[Your task] The data below should be restated word for word, with every picture omitted.

##### Material

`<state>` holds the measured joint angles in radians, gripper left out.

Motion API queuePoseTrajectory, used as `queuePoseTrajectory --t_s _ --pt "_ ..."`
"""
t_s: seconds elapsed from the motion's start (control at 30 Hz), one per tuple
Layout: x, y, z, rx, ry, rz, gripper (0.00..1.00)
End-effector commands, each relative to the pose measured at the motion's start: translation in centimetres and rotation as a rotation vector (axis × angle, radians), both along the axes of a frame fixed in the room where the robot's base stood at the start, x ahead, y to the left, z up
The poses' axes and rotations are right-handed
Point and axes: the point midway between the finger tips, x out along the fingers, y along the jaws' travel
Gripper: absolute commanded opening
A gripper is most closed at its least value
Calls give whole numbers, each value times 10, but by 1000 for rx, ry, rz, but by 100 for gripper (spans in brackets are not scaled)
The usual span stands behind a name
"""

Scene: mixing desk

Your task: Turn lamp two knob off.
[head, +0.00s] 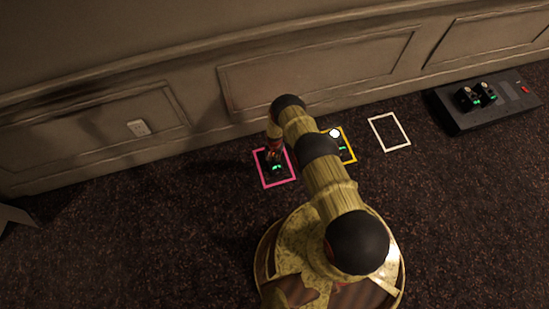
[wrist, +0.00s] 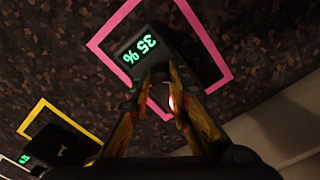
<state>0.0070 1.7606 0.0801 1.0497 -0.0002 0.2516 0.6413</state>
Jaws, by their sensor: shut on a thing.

##########

[Expected answer]
`<state>` holds the measured joint angles in radians, gripper left out.

Motion API queuePoseTrajectory, used as `queuePoseTrajectory --t_s _ --pt "_ ..."`
"""
t_s: seconds elapsed from the motion's start (control at 30 Hz), one per tuple
Layout: x, y, z, rx, ry, rz, gripper (0.00..1.00)
End-effector commands, each relative to the pose measured at the motion's start: translation in centimetres and rotation as a rotation vector (axis × angle, radians), both along the axes of a frame fixed in the room where the robot's base stood at the start, x ahead, y to the left, z up
The poses' axes and rotations are right-handed
Point and axes: the point midway between the finger tips, x out along the fingers, y along the jaws' travel
Gripper: absolute commanded opening
A gripper is most closed at its least value
Calls give whole numbers, each value times 10, but by 1000 for rx, ry, rz, but by 100 for gripper (spans in brackets are not scaled)
The usual span stands behind a name
"""

Scene: mixing desk

Your task: Turn lamp two knob off.
[head, +0.00s] 
[wrist, +0.00s] 
<state>0.0070 1.7606 0.0801 1.0497 -0.0002 0.2516 0.6413</state>
Jaws, by their sensor: shut on a thing.

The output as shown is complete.